A couple of weeks ago, I drove exactly the same route I did two weeks before the elections in 2016—through Winston-Salem and Raleigh-Durham and Charlotte, N.C., up into the Shenandoah Valley in southwestern Virginia and then up to Washington, D.C. One reason I thought Trump would win was that almost every lawn had a Trump sign. It went on for miles. Now it has completely flipped—there are no Trump signs, but there are large numbers of Help Wanted signs. We are going to get some wage pressure. The Fed will be pushed to raise interest rates. The natural rate for 10-year Treasury yields is more like 4% to 4.25%, not 3%. The last time the 10-year took a run to 3%, in January and March, the markets started to wobble. The speed of the move is just as important as the level. So the market can drive the economy in my view.
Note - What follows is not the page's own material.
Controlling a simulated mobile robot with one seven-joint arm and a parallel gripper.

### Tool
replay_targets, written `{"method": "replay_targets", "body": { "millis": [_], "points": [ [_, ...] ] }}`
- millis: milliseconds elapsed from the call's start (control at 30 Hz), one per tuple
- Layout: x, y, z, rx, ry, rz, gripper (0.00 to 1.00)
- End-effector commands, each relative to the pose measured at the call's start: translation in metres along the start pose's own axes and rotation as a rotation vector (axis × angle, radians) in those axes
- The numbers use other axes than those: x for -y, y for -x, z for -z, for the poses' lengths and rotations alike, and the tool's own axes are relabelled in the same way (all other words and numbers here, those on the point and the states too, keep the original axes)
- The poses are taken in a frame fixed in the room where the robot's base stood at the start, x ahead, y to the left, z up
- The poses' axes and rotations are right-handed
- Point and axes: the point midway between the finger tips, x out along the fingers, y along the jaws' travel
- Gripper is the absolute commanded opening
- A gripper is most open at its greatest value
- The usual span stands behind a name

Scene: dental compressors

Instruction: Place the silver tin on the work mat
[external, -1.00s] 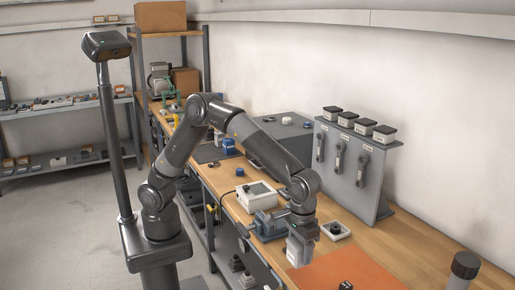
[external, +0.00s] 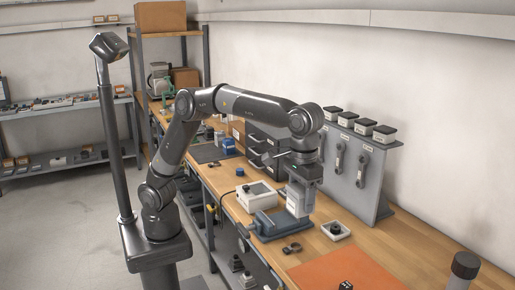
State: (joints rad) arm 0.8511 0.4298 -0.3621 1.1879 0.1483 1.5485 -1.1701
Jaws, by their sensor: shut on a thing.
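My gripper (external: 299,207) is shut on a pale, silver-grey boxy thing, which looks like the silver tin (external: 298,199). It hangs upright over the bench, just right of a blue vise (external: 268,226). The fingers are small and hard to tell apart from the tin. The orange work mat (external: 335,268) lies flat at the front of the bench, nearer the camera and lower right of my gripper. A small dark object (external: 346,284) is on its front part.
A small dark part (external: 291,248) lies between the vise and the mat. A white tray with a dark knob (external: 336,231) sits behind the mat. A white box (external: 257,195) and a grey tool rack (external: 352,170) stand nearby. A dark cylinder (external: 464,266) stands at right.

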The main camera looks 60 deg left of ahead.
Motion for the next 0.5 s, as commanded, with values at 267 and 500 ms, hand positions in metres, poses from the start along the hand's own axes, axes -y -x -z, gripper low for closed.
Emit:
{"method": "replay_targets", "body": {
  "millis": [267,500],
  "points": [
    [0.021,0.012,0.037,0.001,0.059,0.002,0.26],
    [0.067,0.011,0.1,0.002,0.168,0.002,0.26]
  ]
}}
According to FactSet, the forward P/E ratio stands at 16.6, which is not significantly different from its 5-year average, indicating valuations are not overly excessive. We can then calculate an equity risk premium based on the 10-year yield of 2.9%, where ERP = E/P (1/16.4) – 2.9% = 3.1%. Everything else being equal, if the forward P/E were to decline to the 10-year average of 14.4, the ERP would be 4.0%.
 

 

Scenario analysis

I conducted scenario analysis to arrive at a downside target using differing assumptions:

  • Earnings fall between 20%, 40%, and 50% for one-year.
  • The 10-year Treasury yield remains at 2.9%, rises to 4.0%, and 5.0%.
  • ERP either remains unchanged, or rises to a level equivalent to a current de-rating of forward P/E to the 10-year average.

The results are summarized in the table below.
 

 

Downside risk varies between -20% to -63% in the worst cases. The unweighted downside average target of all these scenarios is -47%. Even if we were to assume a mild downturn where earnings fall -20%, it is not difficult to arrive at a 30-40% drawdown if the 10-year yield were to rise to 4%.

In conclusion, a reasonable estimate of peak-to-trough downside US equity risk in a recession next year is in the 35% to 45% range. In a rosy scenario, downside risk is limited to 20%, but that would be the most optimistic scenario.